強い印象を残す画家ですが、よくよく考えてみると、何が良いのかきちんと説明できないような……。印象には残るけれど、良し悪しや好き嫌いでは語りにくい。ちょっと難しい画家なのかも?
アメデオ・モディリアーニ 《ズボロフスカ夫人》 1918年、テート
さて、大阪中之島美術館で『モディリアーニ-愛と創作に捧げた35年-』が開幕しました。世界初公開の作品を含め、国内外のモディリアーニ作品約40点が展示されています。
世界初公開となる、アメデオ・モディリアーニ 《少女の肖像》 1915年頃、グレタ・ガルボ・ファミリー・コレクション
本展では初期から晩年までのモディリアーニの絵画が展示され、いかにして「モディリアーニ流」が生まれたのかが丁寧に解きほぐされています。本展を見れば、モディリアーニ芸術のおもしろさがわかるはず。展覧会の見どころを、美術ライターの明菜が解説していきます。
モディリアーニってどんな画家?
アメデオ・モディリアーニ 《若い女性の肖像》 1917年頃、テート、Photo © Tate
20世紀前半のパリは、世界各地から芸術家が集まる芸術都市でした。モンマルトルやモンパルナスに集まった芸術家たちは「エコール・ド・パリ(パリ派)」と呼ばれ、モディリアーニもその一員でした。ほかには、藤田嗣治やシャガールなどが含まれます。(本展は同時代のほかの画家の作品や、藤田をはじめ日本との関係も紹介)

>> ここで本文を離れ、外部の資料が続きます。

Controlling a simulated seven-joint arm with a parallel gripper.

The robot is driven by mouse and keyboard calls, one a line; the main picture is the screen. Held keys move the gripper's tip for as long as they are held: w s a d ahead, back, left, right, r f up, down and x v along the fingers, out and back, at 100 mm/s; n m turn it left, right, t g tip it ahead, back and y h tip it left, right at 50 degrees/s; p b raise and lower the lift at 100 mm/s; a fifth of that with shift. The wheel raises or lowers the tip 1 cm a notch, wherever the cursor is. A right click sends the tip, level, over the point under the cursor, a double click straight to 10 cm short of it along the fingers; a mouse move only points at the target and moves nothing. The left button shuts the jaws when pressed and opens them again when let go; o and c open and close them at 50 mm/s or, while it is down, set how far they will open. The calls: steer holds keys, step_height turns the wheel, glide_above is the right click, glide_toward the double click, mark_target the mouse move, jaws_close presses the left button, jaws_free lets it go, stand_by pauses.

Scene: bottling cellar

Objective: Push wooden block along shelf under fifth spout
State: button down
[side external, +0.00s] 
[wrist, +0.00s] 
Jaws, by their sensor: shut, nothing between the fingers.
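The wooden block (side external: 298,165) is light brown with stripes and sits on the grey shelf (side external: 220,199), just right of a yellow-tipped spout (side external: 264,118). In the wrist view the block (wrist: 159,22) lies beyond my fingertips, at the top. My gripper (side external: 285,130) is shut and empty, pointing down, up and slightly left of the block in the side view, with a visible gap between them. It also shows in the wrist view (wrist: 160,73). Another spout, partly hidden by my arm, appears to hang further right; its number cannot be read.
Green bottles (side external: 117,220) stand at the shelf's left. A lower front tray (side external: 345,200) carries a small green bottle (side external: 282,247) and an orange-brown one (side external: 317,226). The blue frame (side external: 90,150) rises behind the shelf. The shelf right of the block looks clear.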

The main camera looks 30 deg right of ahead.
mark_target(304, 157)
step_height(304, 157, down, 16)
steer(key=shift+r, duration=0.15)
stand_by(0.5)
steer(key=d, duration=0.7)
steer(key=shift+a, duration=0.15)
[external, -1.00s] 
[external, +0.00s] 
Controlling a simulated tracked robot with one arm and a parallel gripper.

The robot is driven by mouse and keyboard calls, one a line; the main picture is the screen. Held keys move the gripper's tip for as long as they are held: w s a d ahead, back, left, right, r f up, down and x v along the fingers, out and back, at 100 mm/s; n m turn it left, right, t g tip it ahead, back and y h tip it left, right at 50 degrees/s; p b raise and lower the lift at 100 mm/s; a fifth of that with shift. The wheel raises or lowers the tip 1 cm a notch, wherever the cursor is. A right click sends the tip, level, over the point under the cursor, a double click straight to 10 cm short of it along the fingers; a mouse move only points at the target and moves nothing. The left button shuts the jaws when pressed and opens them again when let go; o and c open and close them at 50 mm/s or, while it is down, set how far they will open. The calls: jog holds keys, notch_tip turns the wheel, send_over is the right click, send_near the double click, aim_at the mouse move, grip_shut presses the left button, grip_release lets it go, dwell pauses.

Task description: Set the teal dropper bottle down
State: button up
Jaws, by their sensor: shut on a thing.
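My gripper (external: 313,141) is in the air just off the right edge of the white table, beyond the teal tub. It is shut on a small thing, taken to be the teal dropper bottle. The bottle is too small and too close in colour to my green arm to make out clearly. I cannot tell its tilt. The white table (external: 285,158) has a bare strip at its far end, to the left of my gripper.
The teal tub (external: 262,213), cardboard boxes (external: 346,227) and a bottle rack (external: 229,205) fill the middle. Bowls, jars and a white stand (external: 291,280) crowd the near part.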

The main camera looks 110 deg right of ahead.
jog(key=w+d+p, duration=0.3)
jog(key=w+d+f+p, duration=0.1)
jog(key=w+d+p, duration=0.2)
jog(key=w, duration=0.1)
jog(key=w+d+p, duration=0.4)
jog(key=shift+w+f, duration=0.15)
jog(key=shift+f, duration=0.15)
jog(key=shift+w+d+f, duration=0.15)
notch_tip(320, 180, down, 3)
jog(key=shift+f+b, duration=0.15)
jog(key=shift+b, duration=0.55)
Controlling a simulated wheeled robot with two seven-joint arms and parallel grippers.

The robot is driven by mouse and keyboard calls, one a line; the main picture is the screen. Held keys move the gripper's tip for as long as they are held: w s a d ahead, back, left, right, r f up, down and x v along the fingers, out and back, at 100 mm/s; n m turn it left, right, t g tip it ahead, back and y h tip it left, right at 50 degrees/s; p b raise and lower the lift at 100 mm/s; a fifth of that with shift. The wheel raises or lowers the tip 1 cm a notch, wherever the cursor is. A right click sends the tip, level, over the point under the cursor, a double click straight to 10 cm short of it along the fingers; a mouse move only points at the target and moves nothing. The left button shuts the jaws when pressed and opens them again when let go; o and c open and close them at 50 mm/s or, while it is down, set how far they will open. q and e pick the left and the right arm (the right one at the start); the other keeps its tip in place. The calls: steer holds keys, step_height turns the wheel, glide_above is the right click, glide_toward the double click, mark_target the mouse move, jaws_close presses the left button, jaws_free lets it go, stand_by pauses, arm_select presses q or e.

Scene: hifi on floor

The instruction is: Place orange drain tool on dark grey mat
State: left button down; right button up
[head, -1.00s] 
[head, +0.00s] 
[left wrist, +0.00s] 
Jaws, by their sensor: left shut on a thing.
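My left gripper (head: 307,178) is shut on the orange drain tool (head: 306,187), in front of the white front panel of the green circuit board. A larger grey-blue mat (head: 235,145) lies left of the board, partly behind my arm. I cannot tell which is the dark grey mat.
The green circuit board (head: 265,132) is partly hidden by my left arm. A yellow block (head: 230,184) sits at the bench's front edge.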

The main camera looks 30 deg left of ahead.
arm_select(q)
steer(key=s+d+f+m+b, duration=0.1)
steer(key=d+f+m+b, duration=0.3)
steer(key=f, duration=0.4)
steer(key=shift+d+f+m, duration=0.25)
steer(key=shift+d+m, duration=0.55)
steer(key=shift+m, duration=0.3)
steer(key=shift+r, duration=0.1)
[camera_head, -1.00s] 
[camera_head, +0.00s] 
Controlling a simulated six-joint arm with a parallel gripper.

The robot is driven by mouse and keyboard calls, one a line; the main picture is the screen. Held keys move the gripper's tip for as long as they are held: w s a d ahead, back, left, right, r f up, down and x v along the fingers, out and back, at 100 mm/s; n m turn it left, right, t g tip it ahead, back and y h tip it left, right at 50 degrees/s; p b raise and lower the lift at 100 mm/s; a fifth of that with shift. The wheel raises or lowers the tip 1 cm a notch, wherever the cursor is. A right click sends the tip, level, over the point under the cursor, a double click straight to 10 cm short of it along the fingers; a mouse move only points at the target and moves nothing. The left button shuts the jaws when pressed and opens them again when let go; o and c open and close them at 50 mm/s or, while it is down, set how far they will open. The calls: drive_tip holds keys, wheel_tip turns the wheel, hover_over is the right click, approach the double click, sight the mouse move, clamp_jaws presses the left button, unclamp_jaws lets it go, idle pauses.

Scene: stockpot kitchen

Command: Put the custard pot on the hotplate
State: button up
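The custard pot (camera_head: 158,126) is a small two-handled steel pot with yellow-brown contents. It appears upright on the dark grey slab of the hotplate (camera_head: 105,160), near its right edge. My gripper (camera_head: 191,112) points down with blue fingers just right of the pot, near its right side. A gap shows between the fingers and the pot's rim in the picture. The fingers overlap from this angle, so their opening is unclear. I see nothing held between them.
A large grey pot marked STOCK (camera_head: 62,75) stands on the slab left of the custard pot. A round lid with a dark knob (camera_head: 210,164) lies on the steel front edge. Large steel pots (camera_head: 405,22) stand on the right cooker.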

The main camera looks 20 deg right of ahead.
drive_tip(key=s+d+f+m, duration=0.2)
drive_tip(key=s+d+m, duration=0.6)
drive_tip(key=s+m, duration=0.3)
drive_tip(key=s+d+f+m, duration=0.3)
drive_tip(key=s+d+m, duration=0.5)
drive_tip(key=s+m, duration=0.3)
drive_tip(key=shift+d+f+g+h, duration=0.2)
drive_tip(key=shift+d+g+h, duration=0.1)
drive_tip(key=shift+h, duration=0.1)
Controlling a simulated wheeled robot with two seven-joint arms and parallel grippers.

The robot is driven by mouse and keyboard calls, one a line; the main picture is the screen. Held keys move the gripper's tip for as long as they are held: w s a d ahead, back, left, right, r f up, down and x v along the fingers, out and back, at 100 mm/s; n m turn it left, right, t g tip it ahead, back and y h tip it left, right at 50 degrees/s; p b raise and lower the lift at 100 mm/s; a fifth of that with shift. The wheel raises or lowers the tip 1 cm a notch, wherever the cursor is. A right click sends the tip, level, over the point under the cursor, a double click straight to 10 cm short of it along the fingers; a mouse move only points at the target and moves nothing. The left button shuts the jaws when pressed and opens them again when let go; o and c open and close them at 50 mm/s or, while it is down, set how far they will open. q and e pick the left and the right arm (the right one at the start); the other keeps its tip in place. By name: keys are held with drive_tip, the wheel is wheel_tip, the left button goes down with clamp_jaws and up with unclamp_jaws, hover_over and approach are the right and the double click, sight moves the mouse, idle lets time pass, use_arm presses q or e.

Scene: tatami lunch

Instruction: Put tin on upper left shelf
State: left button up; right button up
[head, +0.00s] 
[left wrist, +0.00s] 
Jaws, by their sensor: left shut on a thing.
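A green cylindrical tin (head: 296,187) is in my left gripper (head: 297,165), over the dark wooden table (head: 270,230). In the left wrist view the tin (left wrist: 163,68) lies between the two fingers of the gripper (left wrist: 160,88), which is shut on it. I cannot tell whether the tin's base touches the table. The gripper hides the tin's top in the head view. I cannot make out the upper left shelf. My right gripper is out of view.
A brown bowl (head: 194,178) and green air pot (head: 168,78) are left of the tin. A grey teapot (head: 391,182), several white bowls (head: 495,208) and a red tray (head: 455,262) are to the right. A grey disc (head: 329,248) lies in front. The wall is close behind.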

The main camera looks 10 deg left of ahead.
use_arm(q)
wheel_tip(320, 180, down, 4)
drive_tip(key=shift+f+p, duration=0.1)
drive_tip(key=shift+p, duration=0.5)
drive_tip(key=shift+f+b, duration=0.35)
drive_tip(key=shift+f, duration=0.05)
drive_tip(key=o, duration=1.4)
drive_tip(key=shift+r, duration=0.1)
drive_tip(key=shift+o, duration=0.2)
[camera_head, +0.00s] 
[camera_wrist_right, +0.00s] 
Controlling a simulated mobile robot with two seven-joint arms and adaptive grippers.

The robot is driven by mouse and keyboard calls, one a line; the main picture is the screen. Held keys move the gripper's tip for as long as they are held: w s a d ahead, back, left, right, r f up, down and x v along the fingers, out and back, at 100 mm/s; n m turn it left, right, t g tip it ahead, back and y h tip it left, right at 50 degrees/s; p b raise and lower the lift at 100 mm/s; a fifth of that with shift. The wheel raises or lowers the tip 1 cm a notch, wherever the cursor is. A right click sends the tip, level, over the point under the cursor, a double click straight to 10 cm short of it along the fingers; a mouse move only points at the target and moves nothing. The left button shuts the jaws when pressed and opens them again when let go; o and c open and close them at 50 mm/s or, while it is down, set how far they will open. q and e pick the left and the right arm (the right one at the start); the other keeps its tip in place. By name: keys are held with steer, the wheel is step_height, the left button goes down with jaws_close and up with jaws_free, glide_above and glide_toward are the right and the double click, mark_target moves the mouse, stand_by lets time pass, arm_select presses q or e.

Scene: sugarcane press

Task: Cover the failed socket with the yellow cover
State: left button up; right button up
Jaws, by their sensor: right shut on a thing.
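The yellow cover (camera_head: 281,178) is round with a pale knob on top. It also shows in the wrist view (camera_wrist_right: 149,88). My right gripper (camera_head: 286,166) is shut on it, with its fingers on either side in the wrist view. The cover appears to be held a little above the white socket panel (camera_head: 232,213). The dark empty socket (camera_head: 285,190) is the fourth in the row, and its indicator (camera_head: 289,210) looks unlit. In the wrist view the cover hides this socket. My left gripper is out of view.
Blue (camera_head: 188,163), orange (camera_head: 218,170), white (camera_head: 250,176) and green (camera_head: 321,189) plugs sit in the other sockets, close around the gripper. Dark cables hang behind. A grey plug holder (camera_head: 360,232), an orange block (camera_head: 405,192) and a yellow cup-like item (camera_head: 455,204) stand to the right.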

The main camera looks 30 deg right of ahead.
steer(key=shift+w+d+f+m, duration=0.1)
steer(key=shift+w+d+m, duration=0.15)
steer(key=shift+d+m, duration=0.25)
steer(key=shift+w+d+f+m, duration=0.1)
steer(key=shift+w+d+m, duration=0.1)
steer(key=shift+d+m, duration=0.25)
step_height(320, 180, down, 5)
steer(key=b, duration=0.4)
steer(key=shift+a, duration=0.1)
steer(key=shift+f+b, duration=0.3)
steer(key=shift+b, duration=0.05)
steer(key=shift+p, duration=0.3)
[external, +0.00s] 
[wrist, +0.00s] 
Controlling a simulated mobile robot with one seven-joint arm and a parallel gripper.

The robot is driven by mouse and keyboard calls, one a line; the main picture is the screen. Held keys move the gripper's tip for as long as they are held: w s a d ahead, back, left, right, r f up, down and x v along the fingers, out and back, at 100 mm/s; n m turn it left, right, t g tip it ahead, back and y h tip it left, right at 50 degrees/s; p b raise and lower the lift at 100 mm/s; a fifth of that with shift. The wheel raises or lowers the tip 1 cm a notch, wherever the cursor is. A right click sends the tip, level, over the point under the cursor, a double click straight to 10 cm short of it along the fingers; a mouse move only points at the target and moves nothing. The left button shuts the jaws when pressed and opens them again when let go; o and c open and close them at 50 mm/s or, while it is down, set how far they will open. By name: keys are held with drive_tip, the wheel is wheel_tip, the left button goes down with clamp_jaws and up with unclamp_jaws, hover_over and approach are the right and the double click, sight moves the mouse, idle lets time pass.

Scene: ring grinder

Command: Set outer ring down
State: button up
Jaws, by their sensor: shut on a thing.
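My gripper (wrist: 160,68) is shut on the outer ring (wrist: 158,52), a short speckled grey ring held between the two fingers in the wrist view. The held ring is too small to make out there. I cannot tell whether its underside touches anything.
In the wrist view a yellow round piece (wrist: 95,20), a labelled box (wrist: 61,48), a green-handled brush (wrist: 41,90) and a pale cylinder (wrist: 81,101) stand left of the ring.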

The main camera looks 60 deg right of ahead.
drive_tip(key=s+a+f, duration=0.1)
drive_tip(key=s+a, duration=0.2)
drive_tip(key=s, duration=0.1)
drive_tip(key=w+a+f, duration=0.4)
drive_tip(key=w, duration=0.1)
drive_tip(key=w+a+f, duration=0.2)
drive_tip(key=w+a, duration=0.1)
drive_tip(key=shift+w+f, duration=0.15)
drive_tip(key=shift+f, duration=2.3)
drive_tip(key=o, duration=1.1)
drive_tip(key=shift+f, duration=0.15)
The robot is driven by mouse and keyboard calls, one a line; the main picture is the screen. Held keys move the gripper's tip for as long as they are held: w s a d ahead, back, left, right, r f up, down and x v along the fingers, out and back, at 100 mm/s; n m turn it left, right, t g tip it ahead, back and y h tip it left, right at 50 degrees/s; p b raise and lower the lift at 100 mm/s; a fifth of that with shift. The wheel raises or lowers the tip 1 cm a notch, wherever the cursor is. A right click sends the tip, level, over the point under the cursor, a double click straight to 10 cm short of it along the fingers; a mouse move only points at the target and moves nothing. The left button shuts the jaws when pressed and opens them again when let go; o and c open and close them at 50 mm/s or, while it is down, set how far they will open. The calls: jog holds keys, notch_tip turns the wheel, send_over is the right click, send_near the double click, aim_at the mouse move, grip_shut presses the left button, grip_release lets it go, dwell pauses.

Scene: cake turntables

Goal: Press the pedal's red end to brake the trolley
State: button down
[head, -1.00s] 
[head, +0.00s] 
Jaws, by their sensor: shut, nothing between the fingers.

アメデオ・モディリアーニ 《大きな帽子をかぶったジャンヌ・エビュテルヌ》 1918年、個人蔵
モディリアーニの絵画の特徴といえば、顔と首が長く引き伸ばされた、なで肩の肖像画です。本物の人間の顔形とは異なりますが、モディリアーニの美意識は感じ取れます。彼の頭の中にある理想をこの世のものとするために、筆を執っているように見えます。
また、黒目と白目を分けずに眼を塗りつぶした作品も多いです。瞳を彫り込まないギリシャ彫刻を彷彿とさせます。
自分の芸術を見つけるまで
モディリアーニだって物心ついた頃から首の長い肖像画を描いていたわけではありません。いろいろな美術や文化に影響を受け、自分の美意識を磨き、モディリアーニ流に到達したのです。
1906年、パリに移ったモディリアーニはセザンヌやピカソなどの絵画に影響を受けると同時に、ブランク―シなどによる同時代の彫刻や原始的なアフリカ美術にも魅せられました。1914年頃までは彫刻の制作に没頭しています。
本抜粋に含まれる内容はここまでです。